Rating: BUY | CMP: ₹1,560 | TP: ₹1,790

Q1FY25 Result Update – Gearing up for growth from Q1 trough

Quick Pointers:

§ Better-than-expected Q1 performance de-risking the path to achieve the guidance band

§ Margins to be under pressure, likely to be in the lower band

HCLT reported Q1FY25 revenue of US$ 3.36bn, down 1.6% QoQ CC above our and consensus est. of 1.9% QoQ CC, while dollar terms revenue declined by 1.9% QoQ. IT & Business Services and ER&D declined by 1.5% and 3.5% QoQ CC, while P&P was flat QoQ CC. EBIT margin declined by 50bps QoQ to 17.1%, in line with consensus. Surprisingly, IT Services margin was flat QoQ. The company’s deal win in the quarter was normalized to US$ 1.96bn vs last quarter, down 14.4% QoQ. Despite the revenue decline, the company’s performance exceeded Q1 expectations. We believe this could support the company achieve FY25 rev. guidance close of 3-5% YoY CC.
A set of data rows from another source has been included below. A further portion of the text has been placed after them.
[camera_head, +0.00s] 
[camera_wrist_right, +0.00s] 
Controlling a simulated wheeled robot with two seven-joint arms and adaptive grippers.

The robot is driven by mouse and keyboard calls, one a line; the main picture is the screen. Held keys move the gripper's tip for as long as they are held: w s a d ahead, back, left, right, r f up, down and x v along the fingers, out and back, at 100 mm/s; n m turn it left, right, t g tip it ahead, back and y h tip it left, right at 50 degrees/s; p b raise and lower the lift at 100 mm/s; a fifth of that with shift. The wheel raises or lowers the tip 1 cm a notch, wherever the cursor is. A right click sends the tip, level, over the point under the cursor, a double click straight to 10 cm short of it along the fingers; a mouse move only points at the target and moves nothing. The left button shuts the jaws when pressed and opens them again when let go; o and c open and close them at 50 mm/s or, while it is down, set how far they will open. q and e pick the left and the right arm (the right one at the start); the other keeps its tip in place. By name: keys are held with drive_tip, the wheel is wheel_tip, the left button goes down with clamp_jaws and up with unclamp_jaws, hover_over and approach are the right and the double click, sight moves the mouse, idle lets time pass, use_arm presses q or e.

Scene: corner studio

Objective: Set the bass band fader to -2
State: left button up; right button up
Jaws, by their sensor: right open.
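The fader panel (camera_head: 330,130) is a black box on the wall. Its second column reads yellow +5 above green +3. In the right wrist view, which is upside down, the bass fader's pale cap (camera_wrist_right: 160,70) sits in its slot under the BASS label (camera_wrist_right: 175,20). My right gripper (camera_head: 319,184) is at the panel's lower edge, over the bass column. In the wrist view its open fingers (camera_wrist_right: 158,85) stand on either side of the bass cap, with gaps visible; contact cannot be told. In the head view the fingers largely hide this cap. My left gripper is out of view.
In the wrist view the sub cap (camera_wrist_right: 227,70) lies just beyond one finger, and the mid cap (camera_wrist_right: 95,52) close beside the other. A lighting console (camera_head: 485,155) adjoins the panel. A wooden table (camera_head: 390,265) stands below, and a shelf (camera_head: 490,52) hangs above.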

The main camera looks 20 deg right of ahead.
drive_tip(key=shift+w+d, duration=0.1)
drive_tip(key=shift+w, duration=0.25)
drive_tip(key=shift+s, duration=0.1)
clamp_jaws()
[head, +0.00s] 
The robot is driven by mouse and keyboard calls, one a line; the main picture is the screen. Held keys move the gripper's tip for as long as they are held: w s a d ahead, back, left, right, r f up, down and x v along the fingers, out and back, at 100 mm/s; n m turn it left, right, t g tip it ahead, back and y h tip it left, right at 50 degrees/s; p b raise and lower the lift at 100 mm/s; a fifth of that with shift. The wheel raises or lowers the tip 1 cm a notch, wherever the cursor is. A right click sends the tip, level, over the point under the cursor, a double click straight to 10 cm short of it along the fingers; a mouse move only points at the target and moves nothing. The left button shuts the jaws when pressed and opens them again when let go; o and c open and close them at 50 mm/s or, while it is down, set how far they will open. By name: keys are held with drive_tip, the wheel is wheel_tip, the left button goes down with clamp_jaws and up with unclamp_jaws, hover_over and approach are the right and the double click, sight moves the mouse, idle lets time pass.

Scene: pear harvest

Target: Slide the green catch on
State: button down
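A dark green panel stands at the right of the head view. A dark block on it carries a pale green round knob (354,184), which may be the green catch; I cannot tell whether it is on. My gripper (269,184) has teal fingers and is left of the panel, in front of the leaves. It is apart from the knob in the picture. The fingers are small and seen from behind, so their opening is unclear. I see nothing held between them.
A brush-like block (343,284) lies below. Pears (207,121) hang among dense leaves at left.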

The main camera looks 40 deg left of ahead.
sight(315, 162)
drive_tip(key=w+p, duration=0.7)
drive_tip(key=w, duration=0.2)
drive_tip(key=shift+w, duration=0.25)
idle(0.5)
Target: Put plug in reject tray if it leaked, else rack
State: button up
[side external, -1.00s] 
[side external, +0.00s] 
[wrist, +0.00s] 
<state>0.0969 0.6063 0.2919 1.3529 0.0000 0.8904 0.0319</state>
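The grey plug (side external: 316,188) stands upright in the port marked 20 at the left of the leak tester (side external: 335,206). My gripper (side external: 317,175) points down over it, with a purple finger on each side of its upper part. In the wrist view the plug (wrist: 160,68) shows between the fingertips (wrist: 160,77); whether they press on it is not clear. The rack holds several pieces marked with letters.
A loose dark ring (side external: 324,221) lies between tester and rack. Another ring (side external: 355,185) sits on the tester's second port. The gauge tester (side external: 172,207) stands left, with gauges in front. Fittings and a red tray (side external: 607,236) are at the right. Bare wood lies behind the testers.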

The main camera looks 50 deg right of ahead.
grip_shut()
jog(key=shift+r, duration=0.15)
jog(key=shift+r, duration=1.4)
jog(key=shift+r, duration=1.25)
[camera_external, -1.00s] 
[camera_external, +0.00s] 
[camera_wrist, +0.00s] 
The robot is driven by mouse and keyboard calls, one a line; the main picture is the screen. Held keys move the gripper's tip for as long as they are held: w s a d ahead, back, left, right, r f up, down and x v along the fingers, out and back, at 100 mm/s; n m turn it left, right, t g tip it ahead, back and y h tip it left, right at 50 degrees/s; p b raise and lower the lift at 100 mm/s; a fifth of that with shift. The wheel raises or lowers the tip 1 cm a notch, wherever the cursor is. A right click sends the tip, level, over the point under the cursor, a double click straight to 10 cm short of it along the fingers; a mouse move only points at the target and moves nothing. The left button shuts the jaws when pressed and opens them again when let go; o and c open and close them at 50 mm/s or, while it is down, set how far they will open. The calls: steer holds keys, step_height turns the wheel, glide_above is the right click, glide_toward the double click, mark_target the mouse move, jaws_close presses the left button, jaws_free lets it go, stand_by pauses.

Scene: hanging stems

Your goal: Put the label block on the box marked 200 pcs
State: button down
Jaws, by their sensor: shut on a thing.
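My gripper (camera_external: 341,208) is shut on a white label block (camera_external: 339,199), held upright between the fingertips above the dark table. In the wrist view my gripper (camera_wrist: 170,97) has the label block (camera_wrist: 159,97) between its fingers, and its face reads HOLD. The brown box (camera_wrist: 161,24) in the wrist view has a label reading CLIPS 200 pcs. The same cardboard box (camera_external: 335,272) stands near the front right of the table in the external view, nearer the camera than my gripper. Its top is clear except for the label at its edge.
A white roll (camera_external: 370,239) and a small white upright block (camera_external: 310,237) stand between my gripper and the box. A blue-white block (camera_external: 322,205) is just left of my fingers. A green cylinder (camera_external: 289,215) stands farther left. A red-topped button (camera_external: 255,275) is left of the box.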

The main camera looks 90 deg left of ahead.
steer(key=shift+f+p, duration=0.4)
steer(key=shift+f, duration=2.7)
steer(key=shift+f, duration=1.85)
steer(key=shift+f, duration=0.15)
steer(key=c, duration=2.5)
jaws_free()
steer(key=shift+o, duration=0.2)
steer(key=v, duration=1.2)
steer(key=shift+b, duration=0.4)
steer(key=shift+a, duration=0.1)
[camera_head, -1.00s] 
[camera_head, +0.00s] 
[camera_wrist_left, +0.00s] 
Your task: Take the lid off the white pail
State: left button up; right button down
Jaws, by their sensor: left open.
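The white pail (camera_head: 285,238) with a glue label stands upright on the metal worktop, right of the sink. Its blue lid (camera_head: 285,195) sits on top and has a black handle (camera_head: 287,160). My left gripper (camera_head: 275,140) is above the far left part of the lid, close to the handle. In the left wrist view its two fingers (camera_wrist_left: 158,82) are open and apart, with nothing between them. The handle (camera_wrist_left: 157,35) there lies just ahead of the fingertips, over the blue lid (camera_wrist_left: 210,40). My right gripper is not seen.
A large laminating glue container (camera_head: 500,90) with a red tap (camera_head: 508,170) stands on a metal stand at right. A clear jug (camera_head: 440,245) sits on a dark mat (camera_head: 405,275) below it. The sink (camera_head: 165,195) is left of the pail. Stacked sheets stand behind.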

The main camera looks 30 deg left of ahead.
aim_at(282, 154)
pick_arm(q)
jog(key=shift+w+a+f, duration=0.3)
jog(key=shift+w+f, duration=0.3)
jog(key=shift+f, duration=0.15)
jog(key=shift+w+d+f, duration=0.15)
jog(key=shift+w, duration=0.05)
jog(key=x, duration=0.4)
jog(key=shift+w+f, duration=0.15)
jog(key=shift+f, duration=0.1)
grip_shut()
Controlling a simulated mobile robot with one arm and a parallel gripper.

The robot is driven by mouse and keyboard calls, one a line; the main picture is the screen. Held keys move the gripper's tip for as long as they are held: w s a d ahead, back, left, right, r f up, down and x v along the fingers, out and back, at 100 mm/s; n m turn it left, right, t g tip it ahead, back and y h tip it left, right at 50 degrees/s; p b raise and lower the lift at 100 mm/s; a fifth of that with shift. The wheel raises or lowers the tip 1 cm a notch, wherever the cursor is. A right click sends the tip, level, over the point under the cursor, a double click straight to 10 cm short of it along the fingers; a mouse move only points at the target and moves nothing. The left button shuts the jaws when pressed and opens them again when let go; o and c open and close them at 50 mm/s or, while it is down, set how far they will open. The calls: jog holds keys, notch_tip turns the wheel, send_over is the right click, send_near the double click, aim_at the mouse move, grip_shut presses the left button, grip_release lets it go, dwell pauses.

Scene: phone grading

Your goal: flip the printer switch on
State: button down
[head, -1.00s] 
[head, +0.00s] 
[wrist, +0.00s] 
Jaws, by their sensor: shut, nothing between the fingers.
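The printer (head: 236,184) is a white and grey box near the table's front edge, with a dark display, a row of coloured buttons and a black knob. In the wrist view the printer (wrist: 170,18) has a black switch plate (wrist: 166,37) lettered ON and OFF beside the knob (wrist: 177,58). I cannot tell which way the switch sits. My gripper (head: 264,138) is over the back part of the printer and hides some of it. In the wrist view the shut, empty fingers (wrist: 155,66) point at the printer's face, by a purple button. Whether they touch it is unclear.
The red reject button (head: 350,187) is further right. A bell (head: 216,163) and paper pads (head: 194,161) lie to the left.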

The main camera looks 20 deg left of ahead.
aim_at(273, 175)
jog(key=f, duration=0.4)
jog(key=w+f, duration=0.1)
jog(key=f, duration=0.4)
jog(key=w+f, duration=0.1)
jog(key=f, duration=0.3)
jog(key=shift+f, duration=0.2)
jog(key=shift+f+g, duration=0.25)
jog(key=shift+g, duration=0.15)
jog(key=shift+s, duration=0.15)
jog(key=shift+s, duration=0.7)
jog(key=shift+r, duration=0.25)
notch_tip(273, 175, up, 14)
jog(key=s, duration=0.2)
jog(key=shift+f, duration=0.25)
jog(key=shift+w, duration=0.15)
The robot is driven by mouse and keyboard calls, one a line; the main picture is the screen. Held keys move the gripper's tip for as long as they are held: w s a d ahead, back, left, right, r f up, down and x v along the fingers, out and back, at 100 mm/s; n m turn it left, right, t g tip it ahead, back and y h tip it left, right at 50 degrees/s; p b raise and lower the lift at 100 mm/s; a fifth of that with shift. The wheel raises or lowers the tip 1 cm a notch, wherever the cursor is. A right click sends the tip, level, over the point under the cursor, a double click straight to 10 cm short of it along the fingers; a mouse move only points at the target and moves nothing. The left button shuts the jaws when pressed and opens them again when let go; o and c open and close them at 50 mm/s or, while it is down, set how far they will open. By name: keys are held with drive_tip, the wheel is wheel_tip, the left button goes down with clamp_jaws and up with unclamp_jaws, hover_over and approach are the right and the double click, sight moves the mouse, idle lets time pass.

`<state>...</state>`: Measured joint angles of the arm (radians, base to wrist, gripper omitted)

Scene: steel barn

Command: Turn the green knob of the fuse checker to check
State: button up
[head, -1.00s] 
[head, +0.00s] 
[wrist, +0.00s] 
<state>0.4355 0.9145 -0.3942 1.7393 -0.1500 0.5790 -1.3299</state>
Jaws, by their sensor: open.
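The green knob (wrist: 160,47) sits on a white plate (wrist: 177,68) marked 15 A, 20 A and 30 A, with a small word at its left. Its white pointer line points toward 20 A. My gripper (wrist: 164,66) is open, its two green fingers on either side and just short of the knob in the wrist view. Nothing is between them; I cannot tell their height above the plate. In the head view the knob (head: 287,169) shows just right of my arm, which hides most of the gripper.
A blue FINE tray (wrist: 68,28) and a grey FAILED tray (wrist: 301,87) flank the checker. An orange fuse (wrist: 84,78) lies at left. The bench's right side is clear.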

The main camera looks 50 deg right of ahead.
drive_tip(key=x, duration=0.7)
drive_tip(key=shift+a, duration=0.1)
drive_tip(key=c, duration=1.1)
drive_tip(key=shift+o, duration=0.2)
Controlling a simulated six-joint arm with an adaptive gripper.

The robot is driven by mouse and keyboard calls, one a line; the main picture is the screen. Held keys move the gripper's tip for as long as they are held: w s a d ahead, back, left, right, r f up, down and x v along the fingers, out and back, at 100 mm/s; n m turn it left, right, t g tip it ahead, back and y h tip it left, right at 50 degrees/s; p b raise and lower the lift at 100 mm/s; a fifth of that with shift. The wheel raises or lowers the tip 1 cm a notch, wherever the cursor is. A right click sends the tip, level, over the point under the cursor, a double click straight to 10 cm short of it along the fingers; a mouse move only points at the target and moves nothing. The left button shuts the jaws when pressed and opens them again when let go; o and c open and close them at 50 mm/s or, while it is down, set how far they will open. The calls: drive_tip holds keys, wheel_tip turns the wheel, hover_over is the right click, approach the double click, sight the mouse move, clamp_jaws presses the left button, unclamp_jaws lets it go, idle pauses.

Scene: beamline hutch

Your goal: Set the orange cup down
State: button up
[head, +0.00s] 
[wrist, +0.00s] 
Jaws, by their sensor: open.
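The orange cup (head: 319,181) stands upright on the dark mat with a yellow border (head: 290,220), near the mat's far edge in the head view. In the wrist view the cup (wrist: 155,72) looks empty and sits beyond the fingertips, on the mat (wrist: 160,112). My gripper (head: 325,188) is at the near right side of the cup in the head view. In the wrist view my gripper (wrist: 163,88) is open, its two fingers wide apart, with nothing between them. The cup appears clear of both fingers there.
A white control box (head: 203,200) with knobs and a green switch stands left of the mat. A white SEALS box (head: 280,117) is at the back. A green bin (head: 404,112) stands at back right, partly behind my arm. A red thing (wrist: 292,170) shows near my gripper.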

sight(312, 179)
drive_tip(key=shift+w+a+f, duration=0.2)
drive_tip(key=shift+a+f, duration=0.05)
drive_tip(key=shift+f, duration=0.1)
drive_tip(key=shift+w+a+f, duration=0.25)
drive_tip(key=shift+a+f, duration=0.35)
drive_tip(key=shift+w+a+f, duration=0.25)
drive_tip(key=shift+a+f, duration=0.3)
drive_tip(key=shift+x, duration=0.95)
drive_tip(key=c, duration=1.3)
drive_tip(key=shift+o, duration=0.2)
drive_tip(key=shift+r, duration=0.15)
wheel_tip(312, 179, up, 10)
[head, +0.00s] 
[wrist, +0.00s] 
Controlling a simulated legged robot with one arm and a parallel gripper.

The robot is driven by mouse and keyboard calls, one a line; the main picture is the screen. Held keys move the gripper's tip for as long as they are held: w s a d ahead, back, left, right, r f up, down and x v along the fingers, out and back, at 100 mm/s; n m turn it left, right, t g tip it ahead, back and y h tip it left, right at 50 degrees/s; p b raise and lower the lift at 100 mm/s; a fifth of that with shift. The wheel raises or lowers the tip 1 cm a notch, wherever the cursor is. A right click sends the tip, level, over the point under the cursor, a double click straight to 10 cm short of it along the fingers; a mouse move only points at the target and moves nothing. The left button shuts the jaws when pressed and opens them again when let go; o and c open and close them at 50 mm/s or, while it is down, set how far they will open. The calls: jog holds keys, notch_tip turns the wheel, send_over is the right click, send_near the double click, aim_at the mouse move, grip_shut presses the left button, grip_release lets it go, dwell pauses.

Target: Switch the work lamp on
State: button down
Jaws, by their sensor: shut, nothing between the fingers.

The anticipated Q1 performance impact was largely attributed to the project transitioning (BFSI) from onsite to offshore coupled with passing seasonal productivity commitment (concentrated on Mfg). Q2 would again have an adverse topline impact of 80bps (consolidated level) due to the JV divestment. Despite the fact, the management is confident of revenue growth both at consolidated level and in the Services segment in Q2. The management’s confidence is underpinned by earlier deal wins that have gone for executions, instead of building any optimism or constructive recovery on the discretionary spends. Additionally, the management anticipates sharp recovery within the ER&D space partly led by Q1 seasonal impact within Mfg and partly by anticipated growth recovery within ASAP after the Q1 trough. With underlying demand environment and clients’ sentiment towards discretionary spends continue to be at earlier pace, we are broadly keeping our revenue estimates unchanged. The Q1 margin weakness is likely to be compensated by an uptick in high-margin businesses (ER&D and P&P) in 2Q/3Q. We expect the company to report margins in the lower range of the guidance band (18-19%), as the anticipated fresher hiring (10k in FY25) would keep a tight band for utilization and productivity improvement.

Valuations and outlook: Given its defensive business mix and resilient vertical portfolio, HCLT is well positioned to capture the boarder market theme and participate in the critical aspects of enterprise operations. Even if it delivers in the mid-range of the revenue guidance, it would end up achieving growth above the peer average. We are baking in USD revenue growth of 4.7% and 10% YoY with margin improvement of -20bps and 90bps for FY25E and FY26E, respectively. The stock is currently trading at 22.2x FY26E. We maintain “BUY” on HCL Tech assigning PE of 25x to FY26E with a target price of ₹1,800.